Configuration Reference

Overview

This reference provides complete documentation for inventory job configuration. Inventory jobs use YAML configuration files that define what objects to include, what metadata to report, how often to run, and where to store generated reports.

The configuration file contains top-level fields that control job behavior, destination settings for output location and format, optional fields for including additional metadata, and filters for selecting specific objects. All configuration files must specify apiVersion, id, and destination as required fields.

Top-level fields

The following table describes all available fields in the inventory configuration:

Field	Description
apiVersion	Required. The version of the inventory configuration API. Must be set to `"v1"`.
id	Required. A unique identifier for this inventory job. The ID appears in the output folder path and status queries. Use descriptive names that indicate the job purpose.
destination	Required. An object that specifies where to store generated inventory reports. See destination fields below for required and optional subfields.
destination.bucket	Required. The name of the destination bucket for inventory reports.

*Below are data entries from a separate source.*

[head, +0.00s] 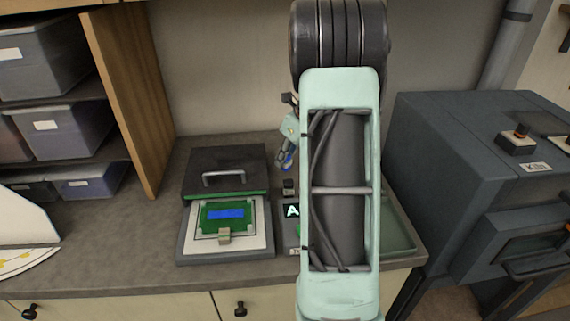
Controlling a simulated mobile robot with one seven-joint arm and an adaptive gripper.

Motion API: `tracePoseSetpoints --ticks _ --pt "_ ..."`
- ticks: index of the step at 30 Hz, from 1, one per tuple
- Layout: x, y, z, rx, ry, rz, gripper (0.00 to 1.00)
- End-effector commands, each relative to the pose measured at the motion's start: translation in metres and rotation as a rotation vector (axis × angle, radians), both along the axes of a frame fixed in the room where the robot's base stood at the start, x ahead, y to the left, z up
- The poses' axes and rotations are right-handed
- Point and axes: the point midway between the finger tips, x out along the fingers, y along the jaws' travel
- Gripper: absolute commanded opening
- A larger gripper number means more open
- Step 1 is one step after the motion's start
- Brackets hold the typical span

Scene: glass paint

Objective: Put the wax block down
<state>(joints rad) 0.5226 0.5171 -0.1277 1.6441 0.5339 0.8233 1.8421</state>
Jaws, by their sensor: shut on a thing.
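My gripper (285,158) is left of my arm link, above the counter and just right of the dark lidded device. It is small in the view and partly hidden by my arm. It is shut on a small blue piece (288,163), which looks like the wax block; its full shape is hard to make out. The piece appears to be held above the counter, apart from the device.
The device has a dark lid (225,168) with a handle, and a white-framed green plate (236,215) with a blue rectangle (225,213) and a beige block (224,236). A green tray (399,235) is partly behind my arm. A dark kiln (445,165) stands right. Counter (120,235) is clear left.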

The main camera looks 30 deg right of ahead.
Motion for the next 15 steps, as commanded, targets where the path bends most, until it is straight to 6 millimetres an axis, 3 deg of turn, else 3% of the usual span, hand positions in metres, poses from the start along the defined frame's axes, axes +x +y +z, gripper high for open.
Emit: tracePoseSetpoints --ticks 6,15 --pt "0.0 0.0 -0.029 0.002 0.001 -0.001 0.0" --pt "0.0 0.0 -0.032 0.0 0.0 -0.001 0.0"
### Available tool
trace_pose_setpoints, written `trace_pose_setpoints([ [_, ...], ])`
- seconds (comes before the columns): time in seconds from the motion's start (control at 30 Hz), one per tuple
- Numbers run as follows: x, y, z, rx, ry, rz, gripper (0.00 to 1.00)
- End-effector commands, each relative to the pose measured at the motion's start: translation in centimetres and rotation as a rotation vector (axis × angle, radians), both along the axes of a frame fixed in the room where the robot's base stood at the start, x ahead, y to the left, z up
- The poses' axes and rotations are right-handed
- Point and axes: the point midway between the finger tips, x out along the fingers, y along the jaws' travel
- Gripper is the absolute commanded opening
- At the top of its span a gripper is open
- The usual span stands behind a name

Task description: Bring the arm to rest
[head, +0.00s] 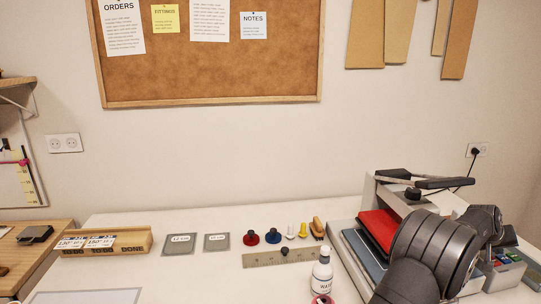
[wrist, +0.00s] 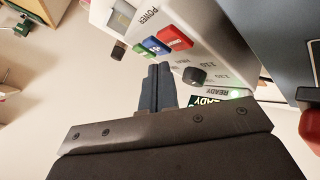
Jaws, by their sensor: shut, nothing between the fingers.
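My gripper (wrist: 158,72) shows in the wrist view with its two dark fingers together and nothing between them. Its tips are in front of a grey control panel (wrist: 205,48) with red, blue and green buttons and a black knob; I cannot tell whether they touch it. A green light glows by the word READY. In the head view my dark arm fills the lower right, and the gripper itself cannot be made out there. The control panel (head: 508,262) shows partly behind the arm at the right.
A press with a red pad (head: 378,228) stands beside my arm. The table's front middle is fairly clear.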

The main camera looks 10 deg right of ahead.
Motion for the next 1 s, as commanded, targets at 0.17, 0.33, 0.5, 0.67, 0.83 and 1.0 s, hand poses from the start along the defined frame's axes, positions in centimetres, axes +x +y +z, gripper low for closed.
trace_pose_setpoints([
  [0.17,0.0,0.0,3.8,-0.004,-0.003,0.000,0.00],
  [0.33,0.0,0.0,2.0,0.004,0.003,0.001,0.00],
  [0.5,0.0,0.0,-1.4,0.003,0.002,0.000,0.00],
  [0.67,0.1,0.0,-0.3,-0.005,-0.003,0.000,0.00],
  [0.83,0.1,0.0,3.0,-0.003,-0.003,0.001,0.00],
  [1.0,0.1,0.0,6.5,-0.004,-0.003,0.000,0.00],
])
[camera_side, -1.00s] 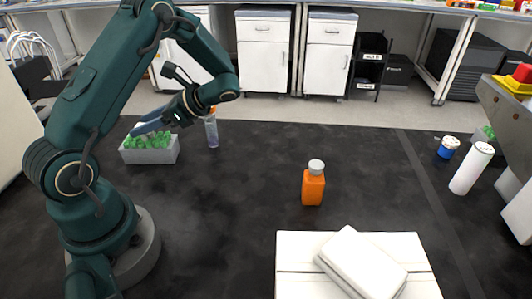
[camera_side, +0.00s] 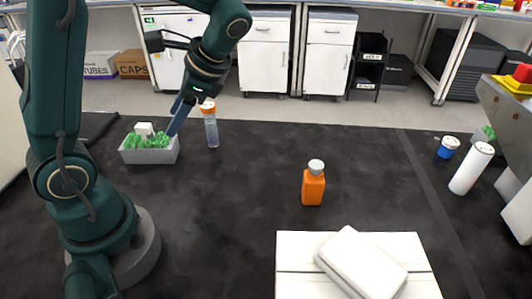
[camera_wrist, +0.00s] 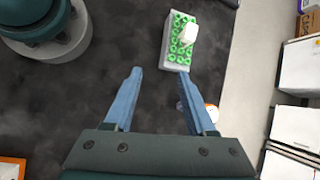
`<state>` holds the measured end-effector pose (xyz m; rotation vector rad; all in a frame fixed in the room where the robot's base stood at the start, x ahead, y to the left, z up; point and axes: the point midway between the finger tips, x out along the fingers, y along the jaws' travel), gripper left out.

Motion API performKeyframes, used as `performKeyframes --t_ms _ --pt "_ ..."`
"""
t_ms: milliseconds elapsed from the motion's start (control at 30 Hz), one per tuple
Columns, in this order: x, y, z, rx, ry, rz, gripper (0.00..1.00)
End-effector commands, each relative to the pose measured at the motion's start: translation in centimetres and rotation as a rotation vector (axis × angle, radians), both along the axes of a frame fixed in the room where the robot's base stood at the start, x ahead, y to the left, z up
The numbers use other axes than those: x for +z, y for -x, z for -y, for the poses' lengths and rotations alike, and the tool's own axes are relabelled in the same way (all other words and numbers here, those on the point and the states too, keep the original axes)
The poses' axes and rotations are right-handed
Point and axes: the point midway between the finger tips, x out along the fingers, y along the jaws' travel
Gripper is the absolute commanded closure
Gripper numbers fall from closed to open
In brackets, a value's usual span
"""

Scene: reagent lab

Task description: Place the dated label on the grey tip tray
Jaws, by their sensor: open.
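The grey tip tray (camera_side: 150,156), full of green tips, stands on the dark mat at the left; it also shows in the wrist view (camera_wrist: 166,45). A small white piece (camera_side: 145,129), which seems to be the label, lies on top of the green tips, within the tray's outline; the wrist view shows it (camera_wrist: 189,34) towards the tray's right side. I cannot read a date on it. My gripper (camera_wrist: 160,74) is open and empty, with its blue fingers apart from the white piece. In the side view its fingers (camera_side: 179,116) are by the tray's right end.
A clear tube with an orange cap (camera_side: 211,128) stands just right of the tray, close to my fingers. An orange bottle (camera_side: 313,186) stands mid-mat. A white box (camera_side: 360,264) is at the front.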

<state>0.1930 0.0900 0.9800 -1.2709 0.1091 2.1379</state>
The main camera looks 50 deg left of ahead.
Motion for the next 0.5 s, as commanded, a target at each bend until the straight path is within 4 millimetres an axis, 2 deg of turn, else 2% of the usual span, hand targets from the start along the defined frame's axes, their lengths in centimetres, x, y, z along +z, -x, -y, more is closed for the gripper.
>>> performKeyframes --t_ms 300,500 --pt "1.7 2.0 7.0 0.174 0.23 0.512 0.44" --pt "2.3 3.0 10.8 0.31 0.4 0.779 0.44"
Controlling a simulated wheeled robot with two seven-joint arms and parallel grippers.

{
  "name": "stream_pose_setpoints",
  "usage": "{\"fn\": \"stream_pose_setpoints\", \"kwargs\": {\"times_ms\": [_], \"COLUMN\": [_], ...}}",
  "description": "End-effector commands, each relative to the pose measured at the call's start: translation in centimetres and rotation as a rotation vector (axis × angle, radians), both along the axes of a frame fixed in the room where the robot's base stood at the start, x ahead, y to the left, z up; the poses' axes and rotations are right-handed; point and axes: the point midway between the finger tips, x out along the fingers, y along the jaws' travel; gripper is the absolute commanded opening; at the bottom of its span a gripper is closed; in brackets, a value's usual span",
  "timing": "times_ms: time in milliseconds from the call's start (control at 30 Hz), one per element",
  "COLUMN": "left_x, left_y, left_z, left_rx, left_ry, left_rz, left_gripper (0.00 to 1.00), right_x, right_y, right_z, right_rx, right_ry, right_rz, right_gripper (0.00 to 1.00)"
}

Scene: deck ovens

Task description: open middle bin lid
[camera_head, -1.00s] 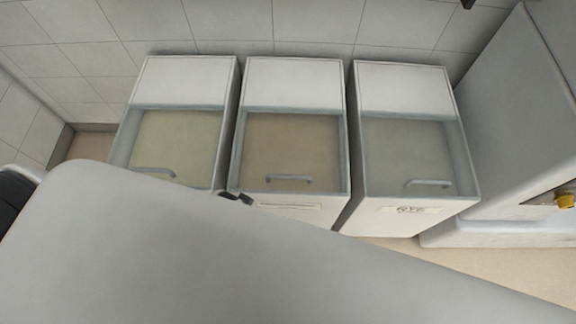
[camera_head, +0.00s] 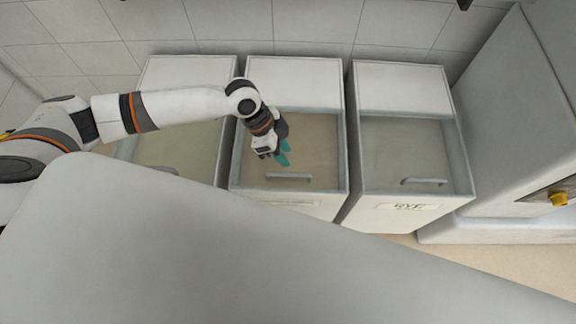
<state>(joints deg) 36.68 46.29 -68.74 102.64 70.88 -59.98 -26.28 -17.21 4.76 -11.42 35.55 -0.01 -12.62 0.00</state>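The middle bin (camera_head: 295,80) is white with a clear front lid (camera_head: 318,155) that lies shut over a tan filling. A grey bar handle (camera_head: 289,176) sits near the lid's front edge. My left gripper (camera_head: 284,160), with teal fingertips, hangs over the middle lid, just behind and above the handle. The two fingertips look slightly apart with nothing between them. Whether they touch the lid cannot be told. My right gripper is not in view.
A left bin (camera_head: 190,68) and a right bin (camera_head: 400,80) stand close on either side, lids shut. A large grey surface (camera_head: 250,260) fills the foreground. A white machine with a yellow knob (camera_head: 559,199) stands at the right. A tiled wall is behind.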

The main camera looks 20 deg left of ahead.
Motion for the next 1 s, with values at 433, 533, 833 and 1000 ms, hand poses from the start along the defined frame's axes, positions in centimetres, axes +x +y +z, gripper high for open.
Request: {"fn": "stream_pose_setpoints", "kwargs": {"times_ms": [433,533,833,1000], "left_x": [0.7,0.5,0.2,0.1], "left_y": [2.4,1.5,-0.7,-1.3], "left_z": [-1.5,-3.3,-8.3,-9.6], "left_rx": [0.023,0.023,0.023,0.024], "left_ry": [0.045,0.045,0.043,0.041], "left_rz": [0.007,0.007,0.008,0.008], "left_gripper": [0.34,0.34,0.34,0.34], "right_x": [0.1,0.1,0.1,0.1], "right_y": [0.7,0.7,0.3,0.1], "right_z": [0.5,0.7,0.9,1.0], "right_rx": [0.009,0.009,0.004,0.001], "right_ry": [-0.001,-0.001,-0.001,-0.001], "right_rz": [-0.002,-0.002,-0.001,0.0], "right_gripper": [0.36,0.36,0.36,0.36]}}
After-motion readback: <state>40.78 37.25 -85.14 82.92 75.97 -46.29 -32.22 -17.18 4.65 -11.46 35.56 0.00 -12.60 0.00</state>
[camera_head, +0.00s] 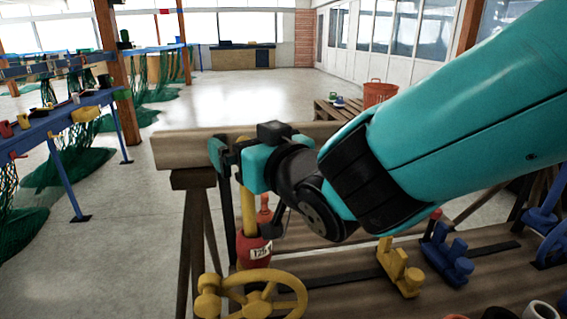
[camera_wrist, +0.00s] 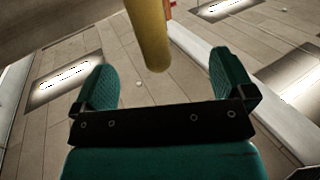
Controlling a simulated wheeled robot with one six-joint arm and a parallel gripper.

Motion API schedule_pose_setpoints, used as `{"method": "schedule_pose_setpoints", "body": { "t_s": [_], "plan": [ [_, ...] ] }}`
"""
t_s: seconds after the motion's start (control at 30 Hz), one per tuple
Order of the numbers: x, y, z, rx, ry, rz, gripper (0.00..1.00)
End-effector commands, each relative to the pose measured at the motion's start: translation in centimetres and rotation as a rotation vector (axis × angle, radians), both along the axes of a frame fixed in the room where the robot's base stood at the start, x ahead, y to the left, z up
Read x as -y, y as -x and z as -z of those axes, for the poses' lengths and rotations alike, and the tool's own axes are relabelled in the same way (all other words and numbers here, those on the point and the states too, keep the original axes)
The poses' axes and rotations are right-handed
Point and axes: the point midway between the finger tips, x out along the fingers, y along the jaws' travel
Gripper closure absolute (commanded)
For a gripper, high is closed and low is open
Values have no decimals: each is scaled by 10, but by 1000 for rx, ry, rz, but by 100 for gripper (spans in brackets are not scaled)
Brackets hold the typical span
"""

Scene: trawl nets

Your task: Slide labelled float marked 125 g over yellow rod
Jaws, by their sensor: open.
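The yellow rod (camera_head: 249,212) stands roughly upright in the head view, below and behind my gripper. In the wrist view the yellow rod (camera_wrist: 150,35) comes in from the top, and its end lies between and beyond the fingertips. The red float (camera_head: 244,256) with a white label reading 125 is low at the rod; I cannot tell whether it is around the rod or beside it. My gripper (camera_head: 232,155) is open, with teal fingers apart and nothing gripped; it also shows in the wrist view (camera_wrist: 168,68).
A yellow handwheel (camera_head: 297,290) stands at the front. Yellow (camera_head: 400,268) and blue (camera_head: 446,258) fittings sit on the wooden bench to the right. A wooden beam (camera_head: 185,150) runs behind my gripper. Blue tables with green nets stand at left, with open floor between.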

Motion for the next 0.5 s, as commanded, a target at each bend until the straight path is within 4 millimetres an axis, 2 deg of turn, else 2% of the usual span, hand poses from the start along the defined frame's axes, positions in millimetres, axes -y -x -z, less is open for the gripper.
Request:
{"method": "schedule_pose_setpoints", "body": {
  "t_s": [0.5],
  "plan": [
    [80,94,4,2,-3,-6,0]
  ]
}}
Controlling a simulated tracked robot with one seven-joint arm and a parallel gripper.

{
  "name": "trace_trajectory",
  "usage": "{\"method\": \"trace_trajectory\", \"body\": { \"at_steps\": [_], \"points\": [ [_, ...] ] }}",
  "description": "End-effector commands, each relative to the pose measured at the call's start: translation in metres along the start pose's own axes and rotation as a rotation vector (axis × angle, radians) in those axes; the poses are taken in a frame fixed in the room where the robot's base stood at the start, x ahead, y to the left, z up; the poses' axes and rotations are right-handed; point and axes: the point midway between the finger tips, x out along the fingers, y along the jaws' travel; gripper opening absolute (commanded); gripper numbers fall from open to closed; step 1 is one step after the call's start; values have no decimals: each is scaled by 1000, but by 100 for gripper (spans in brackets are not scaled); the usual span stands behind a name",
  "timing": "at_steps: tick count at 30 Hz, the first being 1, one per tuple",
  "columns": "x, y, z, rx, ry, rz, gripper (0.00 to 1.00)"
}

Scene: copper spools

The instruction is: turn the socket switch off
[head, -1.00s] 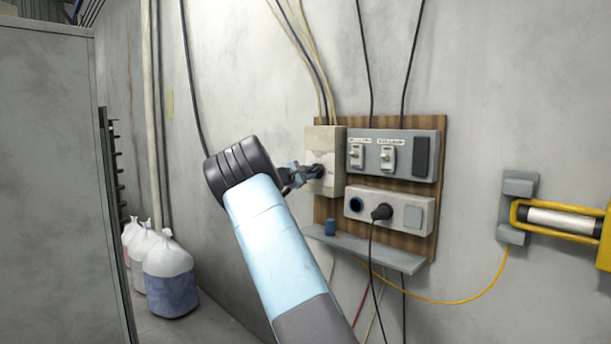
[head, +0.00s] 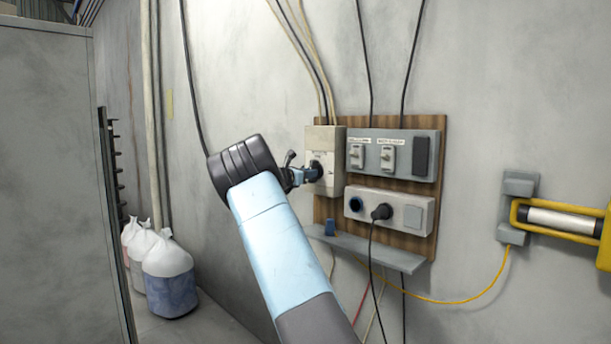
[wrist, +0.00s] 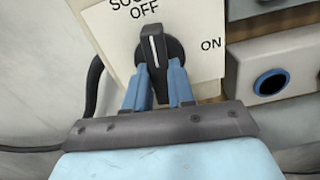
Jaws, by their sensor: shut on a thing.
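The socket switch is a black rotary knob (wrist: 154,50) with a white line, on a cream box (wrist: 103,22) on the wall. In the wrist view its line points up at the word OFF; ON is printed to the right. My gripper (wrist: 156,82) is shut on the knob, one blue finger on each side of its lower part. In the head view the cream box (head: 325,145) is at the upper left of the wooden board, with my gripper (head: 311,174) at its front. The fingers partly hide the knob there.
Right of the box is a grey panel (head: 404,141) with two toggle switches. Below it, a socket block (head: 413,198) has a black plug (head: 381,212). Bags (head: 168,260) stand on the floor at left.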

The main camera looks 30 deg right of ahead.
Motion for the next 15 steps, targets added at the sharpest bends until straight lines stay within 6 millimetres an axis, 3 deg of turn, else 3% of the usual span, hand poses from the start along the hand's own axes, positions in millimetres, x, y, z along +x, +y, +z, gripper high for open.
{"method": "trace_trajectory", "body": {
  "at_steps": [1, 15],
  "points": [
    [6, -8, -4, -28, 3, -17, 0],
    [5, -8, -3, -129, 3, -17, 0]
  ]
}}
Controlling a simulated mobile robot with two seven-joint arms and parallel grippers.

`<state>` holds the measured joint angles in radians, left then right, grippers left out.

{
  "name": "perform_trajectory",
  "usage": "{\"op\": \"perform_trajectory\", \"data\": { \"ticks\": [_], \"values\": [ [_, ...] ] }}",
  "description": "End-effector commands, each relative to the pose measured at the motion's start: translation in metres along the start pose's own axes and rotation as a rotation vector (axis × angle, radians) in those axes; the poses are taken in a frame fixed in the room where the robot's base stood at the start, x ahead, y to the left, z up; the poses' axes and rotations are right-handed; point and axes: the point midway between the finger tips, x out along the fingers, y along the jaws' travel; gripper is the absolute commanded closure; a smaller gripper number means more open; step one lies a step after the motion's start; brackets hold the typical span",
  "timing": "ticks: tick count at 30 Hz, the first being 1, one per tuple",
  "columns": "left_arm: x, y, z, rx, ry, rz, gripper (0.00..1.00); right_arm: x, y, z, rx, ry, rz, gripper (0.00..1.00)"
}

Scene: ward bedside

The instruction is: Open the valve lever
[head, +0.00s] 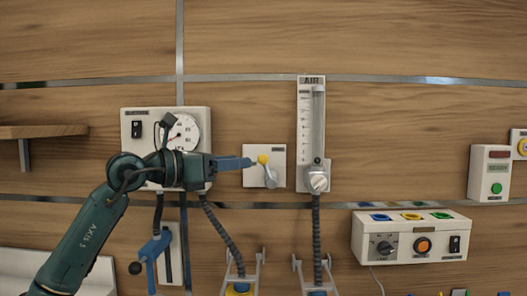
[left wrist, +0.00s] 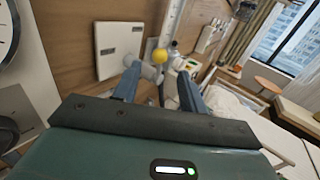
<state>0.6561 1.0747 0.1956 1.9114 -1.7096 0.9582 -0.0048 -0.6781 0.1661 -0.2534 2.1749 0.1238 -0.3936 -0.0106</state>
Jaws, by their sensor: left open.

The bucket must exist and you must have write permissions.
destination.prefix	Optional. A prefix for the report file keys in the destination bucket. Use prefixes to organize reports from multiple inventory jobs. The prefix is prepended to the standard output path structure.
destination.format	Optional. The output format for the report files. Valid values are `csv`, `json`, or `parquet`. Defaults to `csv`. CSV format includes field names in the first row. JSON format uses JSON Lines with one object per line. Parquet format uses columnar storage optimized for analytics.
destination.compression	Optional. Specifies whether to compress the report files. Valid values are `"on"` or `"off"`. Defaults to `"on"`. Compression uses ZSTD algorithm. Compressed files have the `.zst` extension.
schedule	Optional. Defines how often the inventory job runs. Valid values are `once`, `hourly`, `daily`, `weekly`, `monthly`, or `yearly`. Defaults to `once` or a one-time job. The scheduler determines the next run time based on the completion time of the previous run, not fixed calendar intervals.
mode	Optional. The operational mode for the job. Valid values are `fast` or `strict`. Defaults to `fast`. Fast mode prioritizes speed over consistency. Strict mode prioritizes consistency over speed. In both modes, objects modified during job execution may not be included in the report.
versions	Optional. Specifies which object versions to include in the report. Valid values are `all` or `current`. Defaults to `all`. The `all` setting includes all versions of each object. The `current` setting includes only the most recent version.
includeFields	Optional. An array of additional object metadata fields to include in the report. See the output field list section for available field names. The report always includes default fields regardless of this setting.
filters	Optional. An object containing rules to filter which objects the report includes. You can combine multiple filter types. Included objects must match all specified filters. See the filters section for detailed filter syntax.

Output field list

Inventory reports include a set of default fields for every object. You can optionally include additional metadata fields using the includeFields configuration.

Default fields

The inventory report always includes the following fields:

Field	Description
Bucket	The name of the source bucket
Key	The object key (name)
SequenceNumber	The object sequence number
Size	Object size in bytes
LastModifiedDate	Last modified timestamp in RFC3339 format

Version-specific fields

When versions is set to all, the report includes the following additional fields:

Field	Description
VersionID	The version ID of the object
IsDeleteMarker	Boolean indicating if the object is a delete marker
IsLatest	Boolean indicating if this is the latest version

Optional fields

Include any of the following fields by adding them to the includeFields array:

Field	Description
ETag	The object’s ETag value
StorageClass	The object’s storage class
IsMultipart	Boolean indicating if the object was uploaded as multipart
EncryptionStatus	The server-side encryption status
IsBucketKeyEnabled	Boolean indicating if bucket key encryption is enabled
KmsKeyArn	The KMS key ARN used for server-side encryption
ChecksumAlgorithm	The checksum algorithm used for the object
Tags	The object’s tags, formatted as a query string (for example, `key1=value1&key2=value2`)
UserMetadata	User-defined metadata, formatted as a query string
AccessTime	The object’s last access time
ReplicationStatus	The object’s replication status
ObjectLockRetainUntilDate	The object lock retention date
ObjectLockMode	The object lock mode (for example, `GOVERNANCE`, `COMPLIANCE`)
ObjectLockLegalHoldStatus	The object lock legal hold status (`on` or `off`)
Tier	The object’s storage tier
TieringStatus	The status of the object’s tiering

Example configuration:

includeFields:
  - ETag
  - StorageClass
  - Tags
  - UserMetadata

Filters

Filters select a subset of objects to include in the inventory report. You can specify multiple filter types in the same configuration. The report only includes objects that match all specified filters. Each filter type has specific syntax and operators appropriate for the data being filtered.

Prefix filters

Prefix filters include only objects whose keys start with one of the specified prefixes. This is the most efficient filter type for selecting subsets of a bucket.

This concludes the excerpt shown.